#### EXTRACTED INFORMATION

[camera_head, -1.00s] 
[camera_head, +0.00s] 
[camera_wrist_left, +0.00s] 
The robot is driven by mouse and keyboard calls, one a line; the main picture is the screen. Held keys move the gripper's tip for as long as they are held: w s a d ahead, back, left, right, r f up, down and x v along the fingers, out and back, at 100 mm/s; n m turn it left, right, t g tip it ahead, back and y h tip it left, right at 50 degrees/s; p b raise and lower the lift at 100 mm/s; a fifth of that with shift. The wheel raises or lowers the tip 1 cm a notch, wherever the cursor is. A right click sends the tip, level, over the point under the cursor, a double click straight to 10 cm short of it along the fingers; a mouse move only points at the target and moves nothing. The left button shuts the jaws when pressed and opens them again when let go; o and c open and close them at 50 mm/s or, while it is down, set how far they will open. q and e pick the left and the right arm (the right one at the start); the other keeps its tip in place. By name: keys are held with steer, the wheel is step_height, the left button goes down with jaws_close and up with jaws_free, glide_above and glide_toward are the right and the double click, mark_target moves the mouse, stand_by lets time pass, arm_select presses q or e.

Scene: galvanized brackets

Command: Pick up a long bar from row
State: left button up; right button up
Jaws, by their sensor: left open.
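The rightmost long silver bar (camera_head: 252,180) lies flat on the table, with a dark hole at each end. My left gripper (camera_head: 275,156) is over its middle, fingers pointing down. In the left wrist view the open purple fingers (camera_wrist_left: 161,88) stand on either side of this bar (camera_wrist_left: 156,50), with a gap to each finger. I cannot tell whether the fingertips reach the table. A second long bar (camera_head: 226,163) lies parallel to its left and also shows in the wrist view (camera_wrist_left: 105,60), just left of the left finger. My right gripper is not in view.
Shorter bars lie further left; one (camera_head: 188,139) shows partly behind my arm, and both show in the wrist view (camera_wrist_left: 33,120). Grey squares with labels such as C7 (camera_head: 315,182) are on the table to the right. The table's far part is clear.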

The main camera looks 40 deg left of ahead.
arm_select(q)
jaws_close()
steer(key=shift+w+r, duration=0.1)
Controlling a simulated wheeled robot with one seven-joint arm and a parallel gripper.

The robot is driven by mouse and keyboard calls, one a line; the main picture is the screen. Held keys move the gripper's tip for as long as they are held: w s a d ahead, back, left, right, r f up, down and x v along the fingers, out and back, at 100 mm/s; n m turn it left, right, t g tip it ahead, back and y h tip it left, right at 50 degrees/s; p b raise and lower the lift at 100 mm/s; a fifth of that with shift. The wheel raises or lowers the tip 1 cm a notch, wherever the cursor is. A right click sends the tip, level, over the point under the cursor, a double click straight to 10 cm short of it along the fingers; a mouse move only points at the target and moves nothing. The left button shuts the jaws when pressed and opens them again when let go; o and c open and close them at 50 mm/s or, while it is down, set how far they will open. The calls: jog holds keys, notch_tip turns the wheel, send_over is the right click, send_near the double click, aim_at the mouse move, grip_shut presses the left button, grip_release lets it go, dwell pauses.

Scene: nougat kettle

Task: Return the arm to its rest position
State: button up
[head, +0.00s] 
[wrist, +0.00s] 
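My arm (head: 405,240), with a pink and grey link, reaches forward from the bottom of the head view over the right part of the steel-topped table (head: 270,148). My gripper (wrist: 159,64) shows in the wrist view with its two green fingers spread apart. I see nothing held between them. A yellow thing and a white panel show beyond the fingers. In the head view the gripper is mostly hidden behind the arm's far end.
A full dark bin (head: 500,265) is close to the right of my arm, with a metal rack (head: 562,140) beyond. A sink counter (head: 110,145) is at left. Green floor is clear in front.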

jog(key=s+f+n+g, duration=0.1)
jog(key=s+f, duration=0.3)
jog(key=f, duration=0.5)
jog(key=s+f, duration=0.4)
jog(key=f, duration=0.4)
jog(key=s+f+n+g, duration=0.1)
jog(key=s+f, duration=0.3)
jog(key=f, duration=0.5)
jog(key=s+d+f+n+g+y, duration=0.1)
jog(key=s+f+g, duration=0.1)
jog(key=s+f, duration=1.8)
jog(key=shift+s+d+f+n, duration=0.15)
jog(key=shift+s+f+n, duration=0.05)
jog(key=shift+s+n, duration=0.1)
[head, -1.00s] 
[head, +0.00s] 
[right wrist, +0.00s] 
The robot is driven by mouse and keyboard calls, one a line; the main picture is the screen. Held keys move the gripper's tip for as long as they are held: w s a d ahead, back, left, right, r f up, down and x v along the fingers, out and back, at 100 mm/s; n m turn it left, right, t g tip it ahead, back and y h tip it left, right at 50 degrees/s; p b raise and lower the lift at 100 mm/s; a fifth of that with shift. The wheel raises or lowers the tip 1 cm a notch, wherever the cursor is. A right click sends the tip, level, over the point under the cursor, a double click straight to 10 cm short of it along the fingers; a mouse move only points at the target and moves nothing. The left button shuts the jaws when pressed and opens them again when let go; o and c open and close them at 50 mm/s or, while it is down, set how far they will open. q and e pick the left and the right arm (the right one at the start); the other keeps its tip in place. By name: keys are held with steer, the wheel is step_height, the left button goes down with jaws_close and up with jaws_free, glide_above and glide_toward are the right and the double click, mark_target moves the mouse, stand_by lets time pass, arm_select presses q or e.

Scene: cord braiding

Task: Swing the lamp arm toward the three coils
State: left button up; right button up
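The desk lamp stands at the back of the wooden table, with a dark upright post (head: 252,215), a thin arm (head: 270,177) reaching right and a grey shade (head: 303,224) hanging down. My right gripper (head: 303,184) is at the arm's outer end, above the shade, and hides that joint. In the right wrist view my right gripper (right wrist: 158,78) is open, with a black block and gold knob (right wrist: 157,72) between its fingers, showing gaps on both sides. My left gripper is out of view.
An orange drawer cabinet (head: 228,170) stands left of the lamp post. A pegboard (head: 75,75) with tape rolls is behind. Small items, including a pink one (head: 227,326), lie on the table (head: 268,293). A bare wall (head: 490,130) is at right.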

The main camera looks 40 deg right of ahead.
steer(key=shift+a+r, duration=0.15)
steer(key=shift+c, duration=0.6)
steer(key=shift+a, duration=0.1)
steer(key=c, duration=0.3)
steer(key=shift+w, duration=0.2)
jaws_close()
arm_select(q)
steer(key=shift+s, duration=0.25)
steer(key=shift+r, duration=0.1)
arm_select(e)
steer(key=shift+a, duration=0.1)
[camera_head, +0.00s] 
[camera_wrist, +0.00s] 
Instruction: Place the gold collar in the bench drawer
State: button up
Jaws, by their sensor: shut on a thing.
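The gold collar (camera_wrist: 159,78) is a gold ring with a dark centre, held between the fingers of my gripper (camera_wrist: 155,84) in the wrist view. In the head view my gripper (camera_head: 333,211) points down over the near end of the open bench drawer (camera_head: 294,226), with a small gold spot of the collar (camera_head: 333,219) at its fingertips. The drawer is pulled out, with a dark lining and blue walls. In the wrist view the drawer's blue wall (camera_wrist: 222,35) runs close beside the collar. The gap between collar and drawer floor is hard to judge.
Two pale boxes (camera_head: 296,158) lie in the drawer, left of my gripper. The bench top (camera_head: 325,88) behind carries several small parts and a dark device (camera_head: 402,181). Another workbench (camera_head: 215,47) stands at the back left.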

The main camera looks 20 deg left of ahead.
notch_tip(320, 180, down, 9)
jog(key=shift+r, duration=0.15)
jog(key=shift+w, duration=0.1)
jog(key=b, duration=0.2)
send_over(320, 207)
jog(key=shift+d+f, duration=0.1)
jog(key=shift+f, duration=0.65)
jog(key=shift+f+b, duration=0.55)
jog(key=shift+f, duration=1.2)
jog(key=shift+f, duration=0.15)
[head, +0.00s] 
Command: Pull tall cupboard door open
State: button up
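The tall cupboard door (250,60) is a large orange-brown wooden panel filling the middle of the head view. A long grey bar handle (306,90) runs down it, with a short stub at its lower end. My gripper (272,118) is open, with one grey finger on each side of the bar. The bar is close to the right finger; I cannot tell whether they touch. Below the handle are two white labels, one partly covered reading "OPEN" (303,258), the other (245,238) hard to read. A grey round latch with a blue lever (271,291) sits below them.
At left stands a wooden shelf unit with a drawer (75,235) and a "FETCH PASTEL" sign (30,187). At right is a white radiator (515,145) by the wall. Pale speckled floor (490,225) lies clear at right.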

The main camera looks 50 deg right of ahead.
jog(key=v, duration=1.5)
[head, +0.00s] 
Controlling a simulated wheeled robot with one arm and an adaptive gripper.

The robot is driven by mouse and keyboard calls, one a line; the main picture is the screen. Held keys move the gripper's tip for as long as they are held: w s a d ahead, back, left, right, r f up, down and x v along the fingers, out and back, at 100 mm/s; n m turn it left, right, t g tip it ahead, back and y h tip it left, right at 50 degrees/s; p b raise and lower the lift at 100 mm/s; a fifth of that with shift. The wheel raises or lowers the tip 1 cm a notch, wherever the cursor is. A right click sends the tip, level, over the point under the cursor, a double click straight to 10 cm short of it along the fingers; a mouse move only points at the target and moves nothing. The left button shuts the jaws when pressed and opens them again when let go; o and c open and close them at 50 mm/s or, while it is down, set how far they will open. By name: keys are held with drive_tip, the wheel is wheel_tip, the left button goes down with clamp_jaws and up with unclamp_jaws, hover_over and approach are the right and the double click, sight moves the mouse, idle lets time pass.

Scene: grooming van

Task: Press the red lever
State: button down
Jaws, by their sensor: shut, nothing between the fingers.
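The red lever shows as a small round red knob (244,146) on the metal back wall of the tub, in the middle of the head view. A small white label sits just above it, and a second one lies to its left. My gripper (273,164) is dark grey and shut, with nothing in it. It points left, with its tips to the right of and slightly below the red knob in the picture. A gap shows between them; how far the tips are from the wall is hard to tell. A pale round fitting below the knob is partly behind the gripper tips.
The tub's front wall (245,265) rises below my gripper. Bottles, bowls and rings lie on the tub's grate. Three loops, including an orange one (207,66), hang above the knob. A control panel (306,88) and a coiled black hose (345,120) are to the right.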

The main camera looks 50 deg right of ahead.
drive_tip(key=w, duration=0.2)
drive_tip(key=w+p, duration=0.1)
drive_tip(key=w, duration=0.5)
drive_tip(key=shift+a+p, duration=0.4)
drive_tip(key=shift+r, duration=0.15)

########

→ **THE EXERCISE**:
Pull out each line of the listing that holds the string "Task".

→ **SOLUTION FOR THIS EXERCISE**:
Task: Return the arm to its rest position
Task: Swing the lamp arm toward the three coils
Task: Press the red lever

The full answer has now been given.